*Requirement*.
Quote the entries that follow exactly, leaving none out.

*Source data*.
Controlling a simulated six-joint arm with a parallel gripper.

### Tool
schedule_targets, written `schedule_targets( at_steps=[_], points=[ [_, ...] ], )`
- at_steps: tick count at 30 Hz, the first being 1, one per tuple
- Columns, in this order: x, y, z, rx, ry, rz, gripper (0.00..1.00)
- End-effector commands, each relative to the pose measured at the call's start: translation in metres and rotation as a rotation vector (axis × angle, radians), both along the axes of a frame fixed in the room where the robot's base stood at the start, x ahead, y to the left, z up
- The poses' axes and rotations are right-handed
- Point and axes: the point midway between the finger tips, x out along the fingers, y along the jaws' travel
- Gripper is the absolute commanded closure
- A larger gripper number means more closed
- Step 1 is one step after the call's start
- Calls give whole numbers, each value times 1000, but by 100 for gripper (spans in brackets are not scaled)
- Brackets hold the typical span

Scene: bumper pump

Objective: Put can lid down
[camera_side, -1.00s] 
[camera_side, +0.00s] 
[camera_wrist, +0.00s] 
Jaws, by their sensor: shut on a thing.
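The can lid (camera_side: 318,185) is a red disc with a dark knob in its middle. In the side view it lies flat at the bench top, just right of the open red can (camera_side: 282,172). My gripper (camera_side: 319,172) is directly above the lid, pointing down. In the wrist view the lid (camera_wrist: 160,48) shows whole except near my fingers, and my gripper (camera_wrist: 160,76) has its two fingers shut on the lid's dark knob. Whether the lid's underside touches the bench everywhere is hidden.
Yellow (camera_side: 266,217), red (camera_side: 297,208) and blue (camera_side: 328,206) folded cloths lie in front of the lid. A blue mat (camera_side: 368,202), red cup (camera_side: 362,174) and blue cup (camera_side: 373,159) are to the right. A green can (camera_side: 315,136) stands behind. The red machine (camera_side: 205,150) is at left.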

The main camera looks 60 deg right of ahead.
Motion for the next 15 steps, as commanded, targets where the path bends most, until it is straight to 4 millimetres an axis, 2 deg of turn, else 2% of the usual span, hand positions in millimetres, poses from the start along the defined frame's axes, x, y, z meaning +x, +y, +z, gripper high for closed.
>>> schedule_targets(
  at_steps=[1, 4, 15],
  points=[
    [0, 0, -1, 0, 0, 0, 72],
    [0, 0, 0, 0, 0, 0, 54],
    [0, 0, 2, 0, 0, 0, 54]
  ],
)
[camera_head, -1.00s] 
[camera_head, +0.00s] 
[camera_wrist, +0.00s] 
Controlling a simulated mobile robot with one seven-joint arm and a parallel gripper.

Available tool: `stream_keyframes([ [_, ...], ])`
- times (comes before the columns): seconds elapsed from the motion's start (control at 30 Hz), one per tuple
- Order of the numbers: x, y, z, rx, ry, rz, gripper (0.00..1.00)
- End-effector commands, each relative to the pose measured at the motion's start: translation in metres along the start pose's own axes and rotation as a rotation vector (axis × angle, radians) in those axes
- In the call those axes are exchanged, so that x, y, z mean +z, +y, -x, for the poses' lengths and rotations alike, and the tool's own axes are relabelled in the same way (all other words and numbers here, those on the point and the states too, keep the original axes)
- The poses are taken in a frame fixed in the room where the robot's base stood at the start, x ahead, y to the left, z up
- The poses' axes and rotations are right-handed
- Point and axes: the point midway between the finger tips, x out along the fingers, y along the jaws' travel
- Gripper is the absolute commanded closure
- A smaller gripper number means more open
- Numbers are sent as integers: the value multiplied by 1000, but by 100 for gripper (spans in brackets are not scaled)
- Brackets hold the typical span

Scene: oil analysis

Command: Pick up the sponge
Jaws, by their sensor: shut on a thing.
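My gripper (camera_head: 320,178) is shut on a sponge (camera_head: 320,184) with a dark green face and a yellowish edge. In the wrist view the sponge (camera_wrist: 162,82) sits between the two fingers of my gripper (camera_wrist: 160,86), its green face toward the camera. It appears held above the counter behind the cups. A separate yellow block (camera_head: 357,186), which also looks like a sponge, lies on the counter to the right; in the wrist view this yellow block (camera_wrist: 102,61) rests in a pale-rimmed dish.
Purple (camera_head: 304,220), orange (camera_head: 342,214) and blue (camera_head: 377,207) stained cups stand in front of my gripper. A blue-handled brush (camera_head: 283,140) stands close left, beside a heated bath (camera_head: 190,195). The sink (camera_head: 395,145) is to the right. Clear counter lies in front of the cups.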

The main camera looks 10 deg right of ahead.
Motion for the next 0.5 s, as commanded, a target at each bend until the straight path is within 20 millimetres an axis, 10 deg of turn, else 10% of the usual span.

*Answer in full*.
Controlling a simulated six-joint arm with a parallel gripper.

### Tool
schedule_targets, written `schedule_targets( at_steps=[_], points=[ [_, ...] ], )`
- at_steps: tick count at 30 Hz, the first being 1, one per tuple
- Columns, in this order: x, y, z, rx, ry, rz, gripper (0.00..1.00)
- End-effector commands, each relative to the pose measured at the call's start: translation in metres and rotation as a rotation vector (axis × angle, radians), both along the axes of a frame fixed in the room where the robot's base stood at the start, x ahead, y to the left, z up
- The poses' axes and rotations are right-handed
- Point and axes: the point midway between the finger tips, x out along the fingers, y along the jaws' travel
- Gripper is the absolute commanded closure
- A larger gripper number means more closed
- Step 1 is one step after the call's start
- Calls give whole numbers, each value times 1000, but by 100 for gripper (spans in brackets are not scaled)
- Brackets hold the typical span

Scene: bumper pump

Objective: Put can lid down
[camera_side, -1.00s] 
[camera_side, +0.00s] 
[camera_wrist, +0.00s] 
Jaws, by their sensor: shut on a thing.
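The can lid (camera_side: 318,185) is a red disc with a dark knob in its middle. In the side view it lies flat at the bench top, just right of the open red can (camera_side: 282,172). My gripper (camera_side: 319,172) is directly above the lid, pointing down. In the wrist view the lid (camera_wrist: 160,48) shows whole except near my fingers, and my gripper (camera_wrist: 160,76) has its two fingers shut on the lid's dark knob. Whether the lid's underside touches the bench everywhere is hidden.
Yellow (camera_side: 266,217), red (camera_side: 297,208) and blue (camera_side: 328,206) folded cloths lie in front of the lid. A blue mat (camera_side: 368,202), red cup (camera_side: 362,174) and blue cup (camera_side: 373,159) are to the right. A green can (camera_side: 315,136) stands behind. The red machine (camera_side: 205,150) is at left.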

The main camera looks 60 deg right of ahead.
Motion for the next 15 steps, as commanded, targets where the path bends most, until it is straight to 4 millimetres an axis, 2 deg of turn, else 2% of the usual span, hand positions in millimetres, poses from the start along the defined frame's axes, x, y, z meaning +x, +y, +z, gripper high for closed.
>>> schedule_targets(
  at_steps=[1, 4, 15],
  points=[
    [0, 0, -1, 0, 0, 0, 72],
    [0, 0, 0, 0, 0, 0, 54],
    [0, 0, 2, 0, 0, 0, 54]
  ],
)
[camera_head, -1.00s] 
[camera_head, +0.00s] 
[camera_wrist, +0.00s] 
Controlling a simulated mobile robot with one seven-joint arm and a parallel gripper.

Available tool: `stream_keyframes([ [_, ...], ])`
- times (comes before the columns): seconds elapsed from the motion's start (control at 30 Hz), one per tuple
- Order of the numbers: x, y, z, rx, ry, rz, gripper (0.00..1.00)
- End-effector commands, each relative to the pose measured at the motion's start: translation in metres along the start pose's own axes and rotation as a rotation vector (axis × angle, radians) in those axes
- In the call those axes are exchanged, so that x, y, z mean +z, +y, -x, for the poses' lengths and rotations alike, and the tool's own axes are relabelled in the same way (all other words and numbers here, those on the point and the states too, keep the original axes)
- The poses are taken in a frame fixed in the room where the robot's base stood at the start, x ahead, y to the left, z up
- The poses' axes and rotations are right-handed
- Point and axes: the point midway between the finger tips, x out along the fingers, y along the jaws' travel
- Gripper is the absolute commanded closure
- A smaller gripper number means more open
- Numbers are sent as integers: the value multiplied by 1000, but by 100 for gripper (spans in brackets are not scaled)
- Brackets hold the typical span

Scene: oil analysis

Command: Pick up the sponge
Jaws, by their sensor: shut on a thing.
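My gripper (camera_head: 320,178) is shut on a sponge (camera_head: 320,184) with a dark green face and a yellowish edge. In the wrist view the sponge (camera_wrist: 162,82) sits between the two fingers of my gripper (camera_wrist: 160,86), its green face toward the camera. It appears held above the counter behind the cups. A separate yellow block (camera_head: 357,186), which also looks like a sponge, lies on the counter to the right; in the wrist view this yellow block (camera_wrist: 102,61) rests in a pale-rimmed dish.
Purple (camera_head: 304,220), orange (camera_head: 342,214) and blue (camera_head: 377,207) stained cups stand in front of my gripper. A blue-handled brush (camera_head: 283,140) stands close left, beside a heated bath (camera_head: 190,195). The sink (camera_head: 395,145) is to the right. Clear counter lies in front of the cups.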

The main camera looks 10 deg right of ahead.
Motion for the next 0.5 s, as commanded, a target at each bend until the straight path is within 20 millimetres an axis, 10 deg of turn, else 10% of the usual span.

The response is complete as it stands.